A bank regulatory relief plan put forward by Federal Deposit Insurance Corp. Vice Chairman Thomas Hoenig is getting support in the House.
Rep. Ed Perlmutter, D-Colo., introduced legislation on Friday that would implement Hoenig's plan by providing regulatory relief to "traditional banks" that hold no trading assets, hold only interest rate and foreign exchange derivative positions with exposure of less than $3 billion and maintain a simple leverage ratio of at least 10%.
Banks that meet the criteria would benefit from being exempt from Basel risk-based capital standards and company-run stress testing requirements. These banks would also be eligible for an 18-month examination cycle.
"This legislation will help ease the regulatory burden for the vast majority of banks who engage in traditional banking activities and conduct their activities in a safe and sound manner," Perlmutter said in a statement. "Providing targeted relief for our nation's Main Street banks enables them to focus more resources on lending to small businesses, financing mortgages and promoting economic activity in our communities."
This isn't the first time Hoenig's plan has garnered support on Capitol Hill, but the legislation is another push for bank regulation that is tailored around a bank's activities rather than size.

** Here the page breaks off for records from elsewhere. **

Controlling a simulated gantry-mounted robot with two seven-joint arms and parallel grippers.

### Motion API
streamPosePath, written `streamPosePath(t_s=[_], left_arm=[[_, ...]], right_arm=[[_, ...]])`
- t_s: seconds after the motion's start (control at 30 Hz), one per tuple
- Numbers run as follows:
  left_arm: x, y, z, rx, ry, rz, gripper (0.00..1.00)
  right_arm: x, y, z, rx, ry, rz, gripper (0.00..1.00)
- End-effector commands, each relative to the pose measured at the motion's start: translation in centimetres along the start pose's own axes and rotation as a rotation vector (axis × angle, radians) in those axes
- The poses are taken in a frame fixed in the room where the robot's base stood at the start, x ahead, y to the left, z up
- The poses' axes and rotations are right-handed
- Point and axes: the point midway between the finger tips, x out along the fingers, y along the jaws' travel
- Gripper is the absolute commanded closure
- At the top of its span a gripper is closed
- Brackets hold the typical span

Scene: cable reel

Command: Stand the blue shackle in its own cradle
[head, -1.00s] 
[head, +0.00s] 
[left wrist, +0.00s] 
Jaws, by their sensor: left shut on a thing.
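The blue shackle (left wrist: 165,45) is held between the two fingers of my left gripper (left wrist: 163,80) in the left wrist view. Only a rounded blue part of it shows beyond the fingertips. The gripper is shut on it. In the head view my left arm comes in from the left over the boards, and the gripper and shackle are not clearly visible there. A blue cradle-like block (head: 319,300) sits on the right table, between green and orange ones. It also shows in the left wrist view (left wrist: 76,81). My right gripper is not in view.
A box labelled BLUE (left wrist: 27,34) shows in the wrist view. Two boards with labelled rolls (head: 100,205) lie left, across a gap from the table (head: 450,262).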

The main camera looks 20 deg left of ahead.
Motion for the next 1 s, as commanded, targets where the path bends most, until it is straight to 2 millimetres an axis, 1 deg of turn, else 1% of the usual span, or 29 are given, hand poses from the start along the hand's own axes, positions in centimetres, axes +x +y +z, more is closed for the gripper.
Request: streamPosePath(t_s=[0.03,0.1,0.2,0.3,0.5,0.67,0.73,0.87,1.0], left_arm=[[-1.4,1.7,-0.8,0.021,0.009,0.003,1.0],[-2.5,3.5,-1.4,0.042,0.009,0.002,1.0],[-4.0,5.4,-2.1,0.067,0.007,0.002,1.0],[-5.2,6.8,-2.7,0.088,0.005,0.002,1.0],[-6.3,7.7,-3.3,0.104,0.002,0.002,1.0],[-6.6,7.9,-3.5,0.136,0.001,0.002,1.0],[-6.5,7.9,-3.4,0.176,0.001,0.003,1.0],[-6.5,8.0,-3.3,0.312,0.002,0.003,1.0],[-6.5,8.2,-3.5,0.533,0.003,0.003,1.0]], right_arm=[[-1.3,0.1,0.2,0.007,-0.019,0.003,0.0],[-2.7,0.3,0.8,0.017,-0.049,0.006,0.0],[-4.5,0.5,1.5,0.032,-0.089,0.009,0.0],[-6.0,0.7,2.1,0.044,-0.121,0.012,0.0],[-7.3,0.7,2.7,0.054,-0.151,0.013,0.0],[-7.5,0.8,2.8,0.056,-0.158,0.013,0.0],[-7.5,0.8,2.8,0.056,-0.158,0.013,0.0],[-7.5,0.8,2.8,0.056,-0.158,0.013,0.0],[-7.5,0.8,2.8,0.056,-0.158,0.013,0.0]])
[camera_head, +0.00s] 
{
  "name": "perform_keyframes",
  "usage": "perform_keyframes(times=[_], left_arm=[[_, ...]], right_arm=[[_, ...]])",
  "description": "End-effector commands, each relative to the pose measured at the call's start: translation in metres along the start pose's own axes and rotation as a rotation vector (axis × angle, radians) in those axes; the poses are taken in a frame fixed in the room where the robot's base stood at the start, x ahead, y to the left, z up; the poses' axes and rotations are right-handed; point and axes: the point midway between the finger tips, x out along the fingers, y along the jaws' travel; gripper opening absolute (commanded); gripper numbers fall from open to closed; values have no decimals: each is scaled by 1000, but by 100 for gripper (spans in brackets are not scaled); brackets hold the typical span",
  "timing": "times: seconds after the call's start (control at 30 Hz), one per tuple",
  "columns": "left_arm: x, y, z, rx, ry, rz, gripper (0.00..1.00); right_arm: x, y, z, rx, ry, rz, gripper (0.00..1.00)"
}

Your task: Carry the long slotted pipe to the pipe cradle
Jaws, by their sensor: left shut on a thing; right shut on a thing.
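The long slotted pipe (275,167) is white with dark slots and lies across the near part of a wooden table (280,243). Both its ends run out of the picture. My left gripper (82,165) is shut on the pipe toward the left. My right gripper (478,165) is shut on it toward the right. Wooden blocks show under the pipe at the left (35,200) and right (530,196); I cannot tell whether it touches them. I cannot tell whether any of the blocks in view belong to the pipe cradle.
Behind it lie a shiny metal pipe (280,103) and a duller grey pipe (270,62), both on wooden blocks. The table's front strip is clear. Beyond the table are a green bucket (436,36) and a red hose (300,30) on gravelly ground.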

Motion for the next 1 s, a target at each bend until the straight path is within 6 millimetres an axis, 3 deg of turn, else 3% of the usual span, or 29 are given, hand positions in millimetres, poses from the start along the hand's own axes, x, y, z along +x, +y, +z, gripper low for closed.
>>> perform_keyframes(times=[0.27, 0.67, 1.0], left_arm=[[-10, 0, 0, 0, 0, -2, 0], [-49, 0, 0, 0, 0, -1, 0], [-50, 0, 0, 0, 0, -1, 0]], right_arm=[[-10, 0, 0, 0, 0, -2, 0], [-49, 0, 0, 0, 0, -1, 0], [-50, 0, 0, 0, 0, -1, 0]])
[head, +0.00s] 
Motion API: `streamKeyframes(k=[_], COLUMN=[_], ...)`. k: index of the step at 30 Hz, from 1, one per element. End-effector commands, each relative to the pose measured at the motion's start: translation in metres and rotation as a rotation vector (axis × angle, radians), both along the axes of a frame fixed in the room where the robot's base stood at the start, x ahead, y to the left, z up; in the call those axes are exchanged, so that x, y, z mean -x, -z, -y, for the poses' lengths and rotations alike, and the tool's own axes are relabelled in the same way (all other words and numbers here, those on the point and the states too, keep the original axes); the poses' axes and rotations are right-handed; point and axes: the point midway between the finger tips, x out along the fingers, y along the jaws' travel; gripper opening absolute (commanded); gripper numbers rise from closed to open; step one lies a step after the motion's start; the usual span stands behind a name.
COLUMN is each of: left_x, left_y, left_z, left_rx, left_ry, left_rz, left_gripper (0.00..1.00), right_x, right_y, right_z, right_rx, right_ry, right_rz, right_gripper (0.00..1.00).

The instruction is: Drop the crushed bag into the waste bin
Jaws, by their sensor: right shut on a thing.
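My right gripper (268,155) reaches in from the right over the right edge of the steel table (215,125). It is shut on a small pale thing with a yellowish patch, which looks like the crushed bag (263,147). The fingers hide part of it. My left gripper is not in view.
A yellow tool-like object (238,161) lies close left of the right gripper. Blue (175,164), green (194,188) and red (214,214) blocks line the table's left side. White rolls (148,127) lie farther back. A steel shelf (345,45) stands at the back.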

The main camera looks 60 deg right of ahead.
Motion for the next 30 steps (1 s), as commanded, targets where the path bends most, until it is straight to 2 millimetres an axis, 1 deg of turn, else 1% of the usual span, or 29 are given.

"Vice Chairman Hoenig is pleased Congress is considering the model he has been advocating for to give meaningful regulatory relief to well capitalized banks that operate a traditional commercial banking business model," Michele Heller, a spokeswoman for Hoenig, said Monday.
Reps. Stephen Lynch, D-Mass., Juan Vargas, D-Calif., Danny Heck. D-Wash., and Rubén Hinojosa, D-Texas, are co-sponsoring the Traditional Banking Regulatory Relief Act.